MIKKEY: He just came up out of no where.
LEMMY: And that's where he's going back to. But he's making millions.
MIKKEY: Oh my god, he's sold something like twenty million records.
LEMMY: Yeah, but he's still crap. Big sellers have never been any criteria for excellence. I remember Lieutenant Pigeon
sold a lot of records for awhile there. They were a terrible instrumental band.
CD: I've never heard of them.
LEMMY: No you wouldn't have. Way before your time. But how about Oasis? Imitation Beatles or what? But at least they wrote
good songs; I'll give them that.
CD: What was it that made you want to be in a band?
LEMMY: Seeing all the birds that people got. It's true. All these guys, chicks were screaming at them. You wouldn't believe
it. I mean Cliff Richard and the Shadows, when he first started his gimmick, you know what it was? He never smiled. Can you
imagine? He had side-burns like Elvis and he was good then, but that only lasted about a year and off he went.

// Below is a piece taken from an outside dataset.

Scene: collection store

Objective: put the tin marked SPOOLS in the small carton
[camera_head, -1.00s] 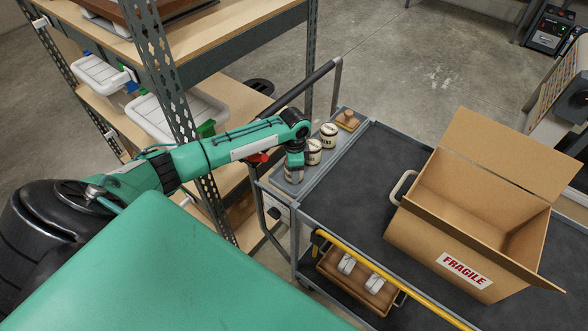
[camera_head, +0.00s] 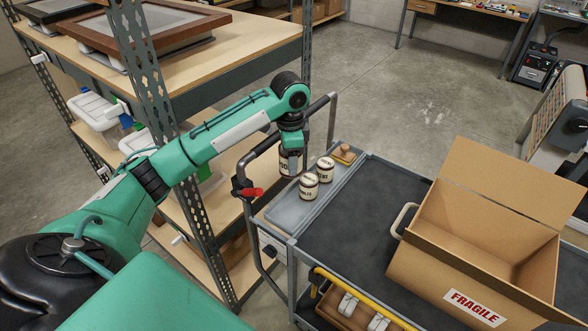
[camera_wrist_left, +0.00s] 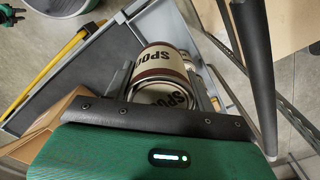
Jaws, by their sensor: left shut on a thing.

CD: On his summer holidays.
LEMMY: Yeah. But we have produced some good rock and roll stars but they went quickly. Billy Fury was the best. Marty Wilde
was pretty good, Kim Wilde's father. And the best one was Johnny Kid and the Pirates. The Pirates came back in the punk thing
as a three-piece band because Johnny Kid got killed in 1966. I drove past his dead body, but I didn't know it at the time.

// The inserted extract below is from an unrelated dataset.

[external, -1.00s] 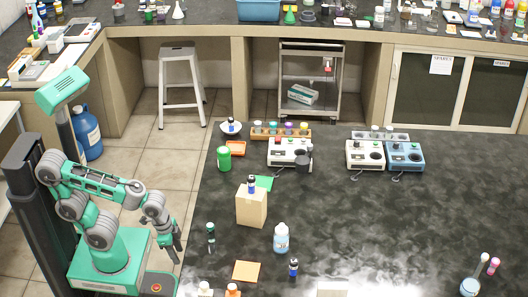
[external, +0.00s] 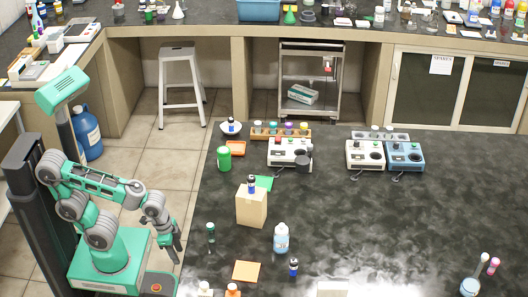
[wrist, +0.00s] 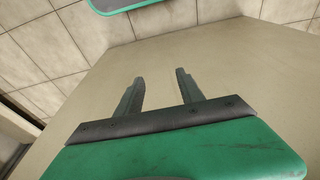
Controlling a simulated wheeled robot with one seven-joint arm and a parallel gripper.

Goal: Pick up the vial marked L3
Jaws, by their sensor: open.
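Several small blue vials with dark caps stand in the external view, and no L3 mark can be read on any of them. One vial (external: 251,184) stands on top of a cardboard box. One vial (external: 231,126) stands in a white dish at the back left of the bench. One vial (external: 293,267) stands on the bench near the front. My gripper (external: 177,252) hangs at the bench's left edge, apart from all of them. In the wrist view my gripper (wrist: 160,90) has its two fingers apart with nothing between them.
The cardboard box (external: 251,210), a dark green-capped tube (external: 210,233) and a blue-labelled bottle (external: 281,238) stand on the left half of the dark bench (external: 400,230). White devices (external: 289,151) stand at the back. The bench's right middle is clear.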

I've seen lots of dead bodies. I found one in bed next to me one morning, my old lady. Heroin.
CD: Horrible.
LEMMY: Yes it was, but it was along time ago.
CD: As a bass player in a band myself, what advice could you give me about the music industry?

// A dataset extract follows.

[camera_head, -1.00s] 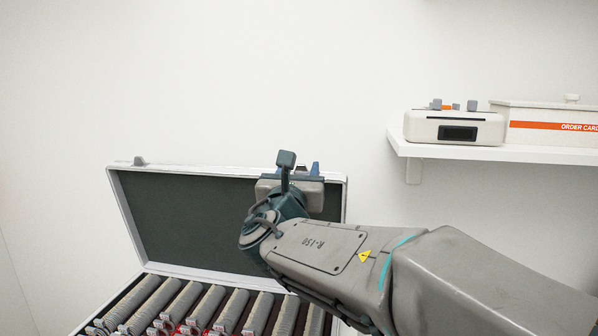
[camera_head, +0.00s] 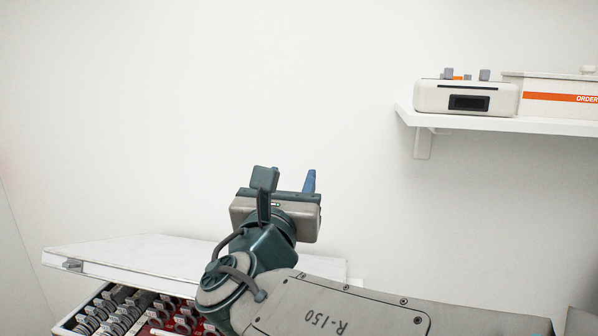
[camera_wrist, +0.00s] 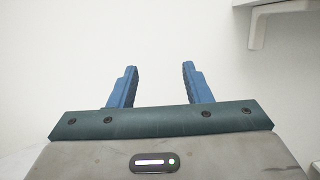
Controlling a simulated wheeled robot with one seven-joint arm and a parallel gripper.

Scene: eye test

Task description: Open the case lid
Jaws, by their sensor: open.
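The case (camera_head: 72,321) is at the lower left of the head view, cut off by the bottom edge. Its white lid (camera_head: 150,256) is tilted low over it, only partly open, with its outer face showing. A metal latch (camera_head: 72,265) is on the lid's left front edge. My gripper (camera_head: 289,182) is above and to the right of the lid, apart from it. In the wrist view its two blue fingers (camera_wrist: 159,74) are spread with nothing between them. My arm hides the right part of the case and lid.
Rows of grey and red discs (camera_head: 130,310) show in the case under the lid. A white wall shelf (camera_head: 480,122) at the right holds a cream device (camera_head: 465,97) and an order card box (camera_head: 555,97). The space above the lid is clear.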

LEMMY: Read the small print. Never sign things on the steps of an aircraft, because that's where they always bring it.
When it's panic time: Sign this quick! Why? It's vital, otherwise your career will flounder, women all over the world will
have the food torn from the mouths of their starving babies, they'll die and it be awful. Sign this now. Never sign that now.
Read it, take it on the plane, and then maybe sign it and send it back to them.
CD: What else is there to do? Do you have any ambitions left?
LEMMY: Oh yeah, lots. I'd like another album straight in at number one in England. That's my unrealistic ambition. I'd
just like to get appreciated a bit more. I mean people say respect, but they just think it's so awesome that we're so old
and still playing. But we'll still whip their ass. There's no band on this world that can beat us on a live show. That's why
we don't get any big tours. Nobody wants to follow us. We leave it all feeding back and that is the end of the show. We've
had people forbid us from going on tour with them. So we said fuck them, because if you can't hold your own you shouldn't
be top of the bill. I always say to bands 'go for it', if you can catch us, catch us. People who join the band, If you can
upstage me, upstage me, cuz at the moment I'm doing it all. That's why Mikkey's so great, he's something to watch Mikkey.
CD: Okay, final question. How much is too much?
LEMMY: There is no too much. There are only degrees. There is no too much. There is too much if it starts to play you instead
of you playing it. If you're doing dope and you start to spend all your time looking for more dope then that's wrong. That's
a joke then because your music suffers, your love life suffers, your self-respect suffers. If you want some advice from someone
that knows, and believe me I know, there is only one drug that kills people and that's heroin and occasionally downers. But
you have to be a real accident-prone case to die on downers. But speed never killed anybody coke never killed anybody dope
never killed anybody. Nothings killed anybody except heroin and that kills everybody. So no matter how elegantly wasted you
get, or how cool it seems to be, it's not. It's like dying from an embolism in a toilet in the middle of the night and getting
found that way. It's not very elegant. Fuck it, you know. But don't die ashamed. Don't ever lie on your deathbed and think
'that was shit'. Don't do that, because that's the worst.